Il lavoratore, ritenendo illegittimo il licenziamento, procedeva tempestivamente alla sua impugnazione stragiudiziale e successivamente proponeva ricorso dinanzi al Tribunale di Bari, Sezione Lavoro, invocando l’annullamento del provvedimento e la reintegrazione nel posto di lavoro. La difesa del ricorrente si articolava principalmente sulla genericità della contestazione disciplinare, sostenendo che la stessa non forniva indicazioni sufficientemente precise per consentire un adeguato esercizio del diritto di difesa costituzionalmente garantito.

NORMATIVA E PRECEDENTI

Il quadro normativo di riferimento per la risoluzione della controversia si articola principalmente attorno alle disposizioni dell’articolo 7 della Legge 20 maggio 1970, n. 300 (Statuto dei Lavoratori), che disciplina il procedimento per l’irrogazione delle sanzioni disciplinari. Tale norma, fondamentale per l’equilibrio del rapporto di lavoro, stabilisce che il datore di lavoro non può adottare alcun provvedimento disciplinare nei confronti del lavoratore senza avergli preventivamente contestato l’addebito e senza averlo sentito a sua difesa.

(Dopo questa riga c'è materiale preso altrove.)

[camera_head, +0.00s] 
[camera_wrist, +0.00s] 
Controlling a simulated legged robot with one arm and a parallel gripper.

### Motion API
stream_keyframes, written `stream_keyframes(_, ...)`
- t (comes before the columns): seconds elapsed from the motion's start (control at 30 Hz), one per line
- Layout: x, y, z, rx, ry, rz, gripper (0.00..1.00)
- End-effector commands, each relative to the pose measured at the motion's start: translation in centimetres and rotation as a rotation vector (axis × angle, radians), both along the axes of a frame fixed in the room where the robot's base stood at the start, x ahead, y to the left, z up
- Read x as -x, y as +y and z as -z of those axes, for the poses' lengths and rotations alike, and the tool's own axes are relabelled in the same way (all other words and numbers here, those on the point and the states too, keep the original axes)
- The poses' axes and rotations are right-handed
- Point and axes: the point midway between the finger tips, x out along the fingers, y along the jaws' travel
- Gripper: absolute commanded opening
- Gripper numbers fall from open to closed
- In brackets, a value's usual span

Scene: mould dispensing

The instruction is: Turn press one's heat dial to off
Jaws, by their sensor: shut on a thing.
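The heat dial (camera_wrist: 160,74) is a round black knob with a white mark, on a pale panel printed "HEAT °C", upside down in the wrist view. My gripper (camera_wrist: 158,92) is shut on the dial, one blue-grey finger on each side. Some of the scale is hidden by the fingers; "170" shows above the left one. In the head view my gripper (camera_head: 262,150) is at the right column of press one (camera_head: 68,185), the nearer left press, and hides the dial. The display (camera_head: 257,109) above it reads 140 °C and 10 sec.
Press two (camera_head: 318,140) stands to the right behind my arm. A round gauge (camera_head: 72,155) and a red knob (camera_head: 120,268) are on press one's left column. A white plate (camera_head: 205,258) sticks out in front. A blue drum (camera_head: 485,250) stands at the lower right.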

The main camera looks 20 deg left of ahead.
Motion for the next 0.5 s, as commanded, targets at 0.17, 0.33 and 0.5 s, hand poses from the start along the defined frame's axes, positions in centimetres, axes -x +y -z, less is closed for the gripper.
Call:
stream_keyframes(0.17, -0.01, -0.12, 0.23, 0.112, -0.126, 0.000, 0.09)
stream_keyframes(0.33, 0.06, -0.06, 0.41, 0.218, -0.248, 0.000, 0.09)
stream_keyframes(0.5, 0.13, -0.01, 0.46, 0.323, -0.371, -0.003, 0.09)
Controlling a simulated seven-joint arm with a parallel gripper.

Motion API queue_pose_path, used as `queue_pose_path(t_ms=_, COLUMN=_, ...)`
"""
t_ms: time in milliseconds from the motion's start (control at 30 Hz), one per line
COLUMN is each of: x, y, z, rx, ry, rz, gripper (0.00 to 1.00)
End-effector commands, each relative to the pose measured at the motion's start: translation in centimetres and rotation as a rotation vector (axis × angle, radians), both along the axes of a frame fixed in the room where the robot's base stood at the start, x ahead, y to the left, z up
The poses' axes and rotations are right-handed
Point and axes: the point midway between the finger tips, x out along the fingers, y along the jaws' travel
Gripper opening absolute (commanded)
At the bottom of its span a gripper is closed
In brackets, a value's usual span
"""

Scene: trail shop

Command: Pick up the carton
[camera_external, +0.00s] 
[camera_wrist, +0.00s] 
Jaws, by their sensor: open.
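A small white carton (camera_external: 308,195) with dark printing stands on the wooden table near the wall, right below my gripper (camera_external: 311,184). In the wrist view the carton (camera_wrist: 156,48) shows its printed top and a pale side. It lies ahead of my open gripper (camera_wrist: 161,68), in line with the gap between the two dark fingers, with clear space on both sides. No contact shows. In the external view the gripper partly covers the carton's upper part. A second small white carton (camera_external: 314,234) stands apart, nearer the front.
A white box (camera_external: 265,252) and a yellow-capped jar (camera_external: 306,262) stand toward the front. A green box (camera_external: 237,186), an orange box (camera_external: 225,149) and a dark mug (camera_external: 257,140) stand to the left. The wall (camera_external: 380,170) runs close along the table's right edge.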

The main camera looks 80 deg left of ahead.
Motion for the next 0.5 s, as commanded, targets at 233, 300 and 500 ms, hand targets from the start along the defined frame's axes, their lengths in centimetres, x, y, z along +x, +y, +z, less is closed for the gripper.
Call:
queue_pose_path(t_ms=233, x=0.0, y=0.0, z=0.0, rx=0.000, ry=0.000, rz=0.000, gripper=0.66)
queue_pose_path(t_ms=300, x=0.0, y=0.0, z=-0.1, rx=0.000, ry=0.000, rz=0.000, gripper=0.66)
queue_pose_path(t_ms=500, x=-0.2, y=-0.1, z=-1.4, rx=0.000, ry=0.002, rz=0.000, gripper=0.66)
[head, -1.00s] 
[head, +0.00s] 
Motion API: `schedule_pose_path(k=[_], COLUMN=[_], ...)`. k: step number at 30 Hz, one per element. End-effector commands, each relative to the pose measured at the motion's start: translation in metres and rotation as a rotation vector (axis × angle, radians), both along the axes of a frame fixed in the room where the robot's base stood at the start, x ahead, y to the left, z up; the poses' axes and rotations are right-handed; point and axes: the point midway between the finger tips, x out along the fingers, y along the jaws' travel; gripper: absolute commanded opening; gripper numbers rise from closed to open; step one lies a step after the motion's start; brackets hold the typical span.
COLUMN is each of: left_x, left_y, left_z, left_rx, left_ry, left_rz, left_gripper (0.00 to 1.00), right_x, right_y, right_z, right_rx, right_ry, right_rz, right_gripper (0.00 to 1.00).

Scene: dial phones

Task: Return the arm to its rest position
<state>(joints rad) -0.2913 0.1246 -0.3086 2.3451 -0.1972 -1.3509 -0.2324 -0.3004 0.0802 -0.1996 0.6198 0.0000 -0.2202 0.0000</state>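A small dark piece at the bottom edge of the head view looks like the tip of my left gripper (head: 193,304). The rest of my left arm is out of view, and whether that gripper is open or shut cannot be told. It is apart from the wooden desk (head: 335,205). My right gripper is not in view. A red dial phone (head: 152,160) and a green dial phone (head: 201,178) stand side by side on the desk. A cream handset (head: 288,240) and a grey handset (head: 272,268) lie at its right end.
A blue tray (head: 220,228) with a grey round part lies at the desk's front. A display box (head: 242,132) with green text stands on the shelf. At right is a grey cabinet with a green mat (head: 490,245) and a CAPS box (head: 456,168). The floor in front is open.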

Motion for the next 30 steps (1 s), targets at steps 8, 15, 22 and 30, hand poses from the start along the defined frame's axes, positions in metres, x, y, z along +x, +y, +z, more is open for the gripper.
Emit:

La giurisprudenza di legittimità ha da tempo chiarito che il licenziamento disciplinare ha natura ontologicamente disciplinare quando è motivato dall’imputazione al dipendente di un grave inadempimento, indipendentemente dalla qualificazione formale data dal datore di lavoro. Questo orientamento trova la sua origine nella sentenza della Corte Costituzionale n. 204 del 1982, che ha dichiarato la parziale illegittimità costituzionale dell’articolo 7 dello Statuto dei Lavoratori, estendendone l’applicazione anche al licenziamento disciplinare.

Il Tribunale richiama espressamente diverse pronunce della Cassazione che hanno consolidato il principio secondo cui “sia nell’uno che nell’altro caso, sussiste l’obbligo di preventiva contestazione dell’addebito la cui violazione determina l’illegittimità del licenziamento“.